Muammar Gaddafi made his final dash for freedom shortly before dawn prayers. Libya's leader, a few dozen loyal bodyguards and the head of his now non-existent army Abu Bakr Younis Jabr, broke out of the two-month siege of his hometown Sirte and, forming a convoy of six dozen vehicles, raced through the outskirts to the west.
They did not get far.
French aircraft struck military vehicles belonging to Gaddafi forces near Sirte at about 8:30 a.m. (0630 GMT), said officials.
Images and then video footage of the drama that followed were soon whizzing around the globe: a blood-stained and shaken Muammar Gaddafi dragged by angry fighters cuts away before what could have been the inglorious end, leaving open the question of how exactly the dictator died.
Interviews conducted separately with those who say they were present build up a picture Gaddafi's final hours, and together with the footage, give clues about his last stand and demise.
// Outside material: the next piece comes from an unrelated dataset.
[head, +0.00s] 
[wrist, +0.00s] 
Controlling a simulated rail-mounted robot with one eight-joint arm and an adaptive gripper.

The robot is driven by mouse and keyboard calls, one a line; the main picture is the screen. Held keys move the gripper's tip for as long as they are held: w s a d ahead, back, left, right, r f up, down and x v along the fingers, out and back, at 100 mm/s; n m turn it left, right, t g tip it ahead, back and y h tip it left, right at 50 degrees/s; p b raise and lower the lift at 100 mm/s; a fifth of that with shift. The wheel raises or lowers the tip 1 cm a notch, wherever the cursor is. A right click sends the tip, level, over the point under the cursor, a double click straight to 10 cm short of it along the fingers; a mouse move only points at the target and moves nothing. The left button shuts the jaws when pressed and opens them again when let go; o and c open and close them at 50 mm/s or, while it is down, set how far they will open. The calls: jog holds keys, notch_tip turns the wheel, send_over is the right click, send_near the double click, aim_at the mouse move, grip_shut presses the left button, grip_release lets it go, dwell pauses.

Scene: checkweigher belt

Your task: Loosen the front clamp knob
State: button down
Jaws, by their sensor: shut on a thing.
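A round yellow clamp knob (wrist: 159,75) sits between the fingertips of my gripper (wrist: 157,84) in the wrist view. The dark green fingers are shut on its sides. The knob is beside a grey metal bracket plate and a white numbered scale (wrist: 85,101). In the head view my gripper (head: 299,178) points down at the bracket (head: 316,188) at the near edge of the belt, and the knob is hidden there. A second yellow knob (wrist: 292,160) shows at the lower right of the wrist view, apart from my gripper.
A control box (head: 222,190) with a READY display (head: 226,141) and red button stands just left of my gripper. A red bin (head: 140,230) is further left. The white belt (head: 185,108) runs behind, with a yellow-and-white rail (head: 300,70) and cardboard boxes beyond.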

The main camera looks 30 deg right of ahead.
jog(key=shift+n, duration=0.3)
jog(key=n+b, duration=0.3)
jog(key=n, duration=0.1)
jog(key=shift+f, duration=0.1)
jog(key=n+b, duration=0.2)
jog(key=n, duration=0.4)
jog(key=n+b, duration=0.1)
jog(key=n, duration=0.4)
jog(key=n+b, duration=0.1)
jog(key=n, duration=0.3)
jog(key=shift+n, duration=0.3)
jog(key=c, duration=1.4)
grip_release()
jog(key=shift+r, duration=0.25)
Gaddafi was still alive when he was captured outside Sirte. In video, filmed by a bystander in the crowd, he is shown dazed and wounded being heaved off a bonnet of a Toyota pick-up, dragged toward a car, then pulled to the ground by his hair.
"Keep him alive, keep him alive!" someone shouts.
But another man in the crowd lets out a high-pitched hysterical scream. Gaddafi then goes out of view and gunshots ring out.
"THEY BEAT HIM"
"They captured him alive and while he was being taken away, they beat him and then they killed him," one senior National Transitional Council source told Reuters. "He might have been resisting."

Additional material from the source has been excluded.